[INPUT RECORDS]
——

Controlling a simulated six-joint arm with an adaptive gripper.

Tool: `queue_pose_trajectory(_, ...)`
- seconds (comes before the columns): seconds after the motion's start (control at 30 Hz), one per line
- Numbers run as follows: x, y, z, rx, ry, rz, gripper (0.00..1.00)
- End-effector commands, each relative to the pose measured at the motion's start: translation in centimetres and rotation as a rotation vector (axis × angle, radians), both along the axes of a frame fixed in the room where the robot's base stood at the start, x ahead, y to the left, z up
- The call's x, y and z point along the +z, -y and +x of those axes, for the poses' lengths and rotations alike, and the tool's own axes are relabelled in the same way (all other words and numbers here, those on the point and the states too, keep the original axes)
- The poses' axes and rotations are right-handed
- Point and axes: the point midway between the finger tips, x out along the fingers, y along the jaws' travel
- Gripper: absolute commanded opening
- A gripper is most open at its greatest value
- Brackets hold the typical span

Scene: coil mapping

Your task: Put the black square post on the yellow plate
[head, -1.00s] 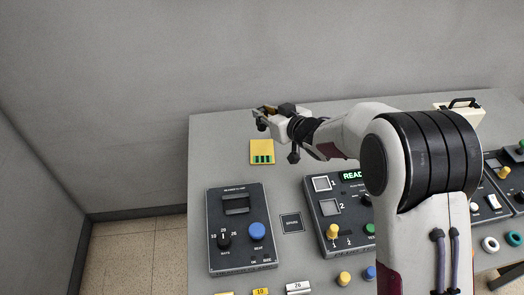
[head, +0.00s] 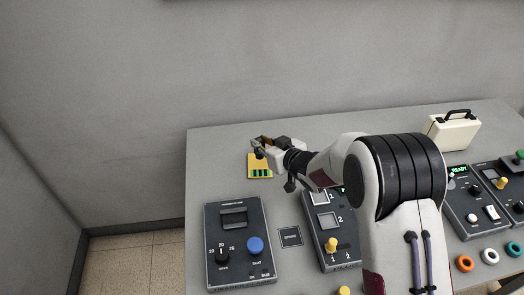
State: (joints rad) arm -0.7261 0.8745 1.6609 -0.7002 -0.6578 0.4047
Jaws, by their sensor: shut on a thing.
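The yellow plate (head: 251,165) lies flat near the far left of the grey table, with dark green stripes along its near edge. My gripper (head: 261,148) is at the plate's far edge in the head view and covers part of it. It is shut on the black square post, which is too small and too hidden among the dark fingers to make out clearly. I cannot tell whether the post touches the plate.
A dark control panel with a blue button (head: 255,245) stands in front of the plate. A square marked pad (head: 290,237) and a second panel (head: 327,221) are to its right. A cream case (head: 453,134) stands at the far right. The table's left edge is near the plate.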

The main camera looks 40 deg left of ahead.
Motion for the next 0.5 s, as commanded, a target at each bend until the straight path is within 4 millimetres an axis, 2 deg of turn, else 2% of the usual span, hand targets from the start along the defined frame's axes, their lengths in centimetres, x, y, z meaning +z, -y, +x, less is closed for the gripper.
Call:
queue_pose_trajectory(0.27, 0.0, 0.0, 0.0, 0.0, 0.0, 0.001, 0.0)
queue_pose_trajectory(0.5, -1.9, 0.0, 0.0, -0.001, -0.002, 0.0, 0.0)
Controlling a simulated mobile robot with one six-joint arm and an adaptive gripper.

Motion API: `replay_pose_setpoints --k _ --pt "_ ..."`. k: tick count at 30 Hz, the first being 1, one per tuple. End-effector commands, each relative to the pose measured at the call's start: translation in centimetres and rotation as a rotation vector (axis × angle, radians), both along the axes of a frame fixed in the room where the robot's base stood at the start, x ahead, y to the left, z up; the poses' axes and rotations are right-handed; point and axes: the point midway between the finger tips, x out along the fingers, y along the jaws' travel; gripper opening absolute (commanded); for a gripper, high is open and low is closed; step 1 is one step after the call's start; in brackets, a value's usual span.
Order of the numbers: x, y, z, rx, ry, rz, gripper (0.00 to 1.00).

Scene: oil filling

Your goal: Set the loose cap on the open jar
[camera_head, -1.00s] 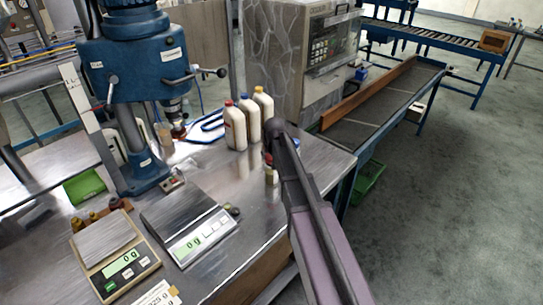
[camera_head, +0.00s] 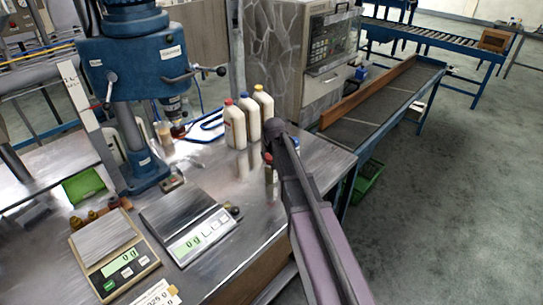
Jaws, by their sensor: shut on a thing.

——

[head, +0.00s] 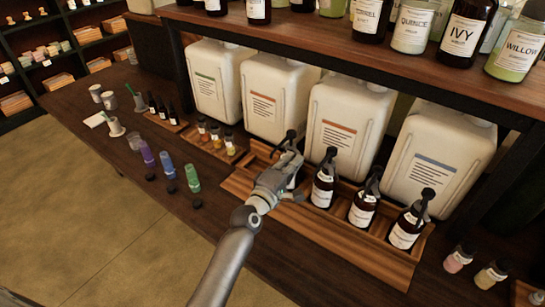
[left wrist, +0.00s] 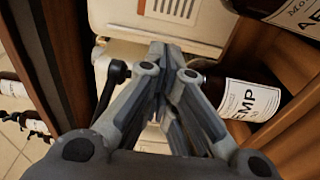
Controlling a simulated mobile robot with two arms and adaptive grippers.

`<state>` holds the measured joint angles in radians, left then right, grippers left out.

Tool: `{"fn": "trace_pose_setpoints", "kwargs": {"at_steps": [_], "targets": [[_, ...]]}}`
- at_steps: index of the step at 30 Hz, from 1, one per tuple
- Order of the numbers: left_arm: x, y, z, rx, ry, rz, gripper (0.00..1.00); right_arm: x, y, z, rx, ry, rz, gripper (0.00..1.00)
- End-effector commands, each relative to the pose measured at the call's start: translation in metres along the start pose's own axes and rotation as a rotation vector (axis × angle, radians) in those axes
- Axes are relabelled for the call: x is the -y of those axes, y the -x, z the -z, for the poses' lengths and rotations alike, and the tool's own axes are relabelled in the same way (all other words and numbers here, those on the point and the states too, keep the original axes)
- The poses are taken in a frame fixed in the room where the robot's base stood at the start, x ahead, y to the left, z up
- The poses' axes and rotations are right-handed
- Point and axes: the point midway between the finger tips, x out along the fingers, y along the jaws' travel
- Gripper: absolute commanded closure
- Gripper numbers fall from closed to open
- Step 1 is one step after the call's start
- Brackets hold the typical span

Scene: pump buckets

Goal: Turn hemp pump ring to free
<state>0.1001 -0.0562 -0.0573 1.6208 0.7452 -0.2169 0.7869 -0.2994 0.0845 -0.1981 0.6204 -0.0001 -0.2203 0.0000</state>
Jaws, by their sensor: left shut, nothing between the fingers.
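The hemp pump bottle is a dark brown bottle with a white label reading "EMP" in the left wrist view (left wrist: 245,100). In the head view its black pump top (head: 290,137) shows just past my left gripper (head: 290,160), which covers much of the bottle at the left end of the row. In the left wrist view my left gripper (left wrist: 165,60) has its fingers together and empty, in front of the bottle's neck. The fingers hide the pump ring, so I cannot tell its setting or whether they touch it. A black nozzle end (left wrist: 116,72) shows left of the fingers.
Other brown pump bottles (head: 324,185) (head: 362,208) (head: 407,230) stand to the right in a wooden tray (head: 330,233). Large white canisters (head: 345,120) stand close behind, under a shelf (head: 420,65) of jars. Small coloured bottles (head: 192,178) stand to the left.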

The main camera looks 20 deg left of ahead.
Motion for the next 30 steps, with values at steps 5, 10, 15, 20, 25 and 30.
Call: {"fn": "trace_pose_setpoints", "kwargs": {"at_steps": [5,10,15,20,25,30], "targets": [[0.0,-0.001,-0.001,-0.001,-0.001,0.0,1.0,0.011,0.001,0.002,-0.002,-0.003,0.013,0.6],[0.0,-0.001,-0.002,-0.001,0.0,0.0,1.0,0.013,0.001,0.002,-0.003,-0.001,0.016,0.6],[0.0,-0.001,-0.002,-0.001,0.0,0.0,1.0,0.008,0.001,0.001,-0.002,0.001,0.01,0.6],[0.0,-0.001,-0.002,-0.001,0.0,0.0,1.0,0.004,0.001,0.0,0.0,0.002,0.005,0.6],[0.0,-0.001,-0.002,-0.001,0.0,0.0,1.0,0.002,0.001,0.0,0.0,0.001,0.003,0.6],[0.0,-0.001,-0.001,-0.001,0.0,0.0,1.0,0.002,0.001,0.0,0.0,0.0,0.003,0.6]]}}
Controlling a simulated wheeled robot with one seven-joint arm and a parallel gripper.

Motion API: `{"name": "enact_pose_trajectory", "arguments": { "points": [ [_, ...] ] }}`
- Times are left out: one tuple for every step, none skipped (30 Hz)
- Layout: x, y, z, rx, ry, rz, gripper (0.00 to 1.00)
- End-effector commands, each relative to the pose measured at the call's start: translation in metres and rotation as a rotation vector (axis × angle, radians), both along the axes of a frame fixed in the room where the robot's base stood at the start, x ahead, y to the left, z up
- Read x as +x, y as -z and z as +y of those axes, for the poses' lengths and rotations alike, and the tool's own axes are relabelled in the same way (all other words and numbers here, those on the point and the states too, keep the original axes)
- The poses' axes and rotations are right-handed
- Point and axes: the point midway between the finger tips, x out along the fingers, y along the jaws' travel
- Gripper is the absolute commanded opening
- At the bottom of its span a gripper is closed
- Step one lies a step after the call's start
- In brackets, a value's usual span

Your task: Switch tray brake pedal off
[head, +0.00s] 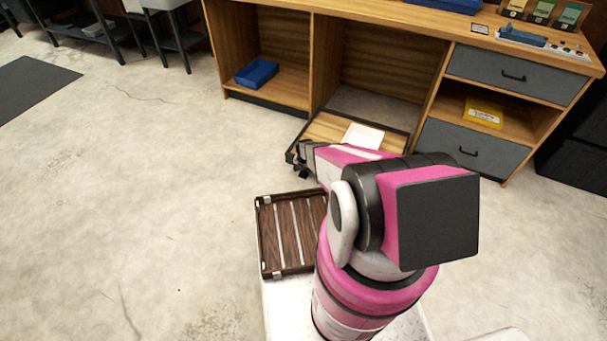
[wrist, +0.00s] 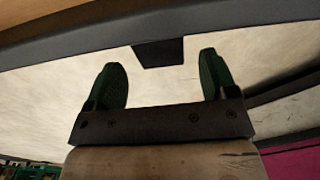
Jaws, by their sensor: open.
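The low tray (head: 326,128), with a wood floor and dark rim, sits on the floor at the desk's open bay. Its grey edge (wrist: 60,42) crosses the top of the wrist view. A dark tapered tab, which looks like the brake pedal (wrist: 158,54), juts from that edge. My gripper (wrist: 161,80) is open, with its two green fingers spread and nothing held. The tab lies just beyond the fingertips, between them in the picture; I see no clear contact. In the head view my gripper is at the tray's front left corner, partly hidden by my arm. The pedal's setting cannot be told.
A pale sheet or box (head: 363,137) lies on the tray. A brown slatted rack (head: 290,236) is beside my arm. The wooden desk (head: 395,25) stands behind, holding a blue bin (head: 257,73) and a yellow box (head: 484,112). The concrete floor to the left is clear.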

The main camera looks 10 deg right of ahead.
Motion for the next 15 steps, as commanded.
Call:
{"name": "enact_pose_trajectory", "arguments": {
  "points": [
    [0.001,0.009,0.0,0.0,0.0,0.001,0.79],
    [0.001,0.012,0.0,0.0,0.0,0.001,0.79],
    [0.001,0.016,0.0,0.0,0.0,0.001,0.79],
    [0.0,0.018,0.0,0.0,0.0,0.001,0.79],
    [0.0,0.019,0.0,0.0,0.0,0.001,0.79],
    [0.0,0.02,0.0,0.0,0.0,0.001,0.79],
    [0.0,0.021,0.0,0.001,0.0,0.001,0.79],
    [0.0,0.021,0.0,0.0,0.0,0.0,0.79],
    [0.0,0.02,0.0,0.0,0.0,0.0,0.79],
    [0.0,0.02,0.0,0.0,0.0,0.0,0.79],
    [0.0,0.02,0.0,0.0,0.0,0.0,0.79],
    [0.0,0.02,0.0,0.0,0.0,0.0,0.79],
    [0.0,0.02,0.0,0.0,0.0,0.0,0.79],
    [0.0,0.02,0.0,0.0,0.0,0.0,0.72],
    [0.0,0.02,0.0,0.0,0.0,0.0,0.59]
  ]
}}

——

[STATED EXERCISE]
Output exactly those lines that lie from the line with "Scene: pump buckets" through the line with "<state>0.1001 -0.0562 -0.0573", with both of those lines included.

[RESULT]
Scene: pump buckets

Goal: Turn hemp pump ring to free
<state>0.1001 -0.0562 -0.0573 1.6208 0.7452 -0.2169 0.7869 -0.2994 0.0845 -0.1981 0.6204 -0.0001 -0.2203 0.0000</state>

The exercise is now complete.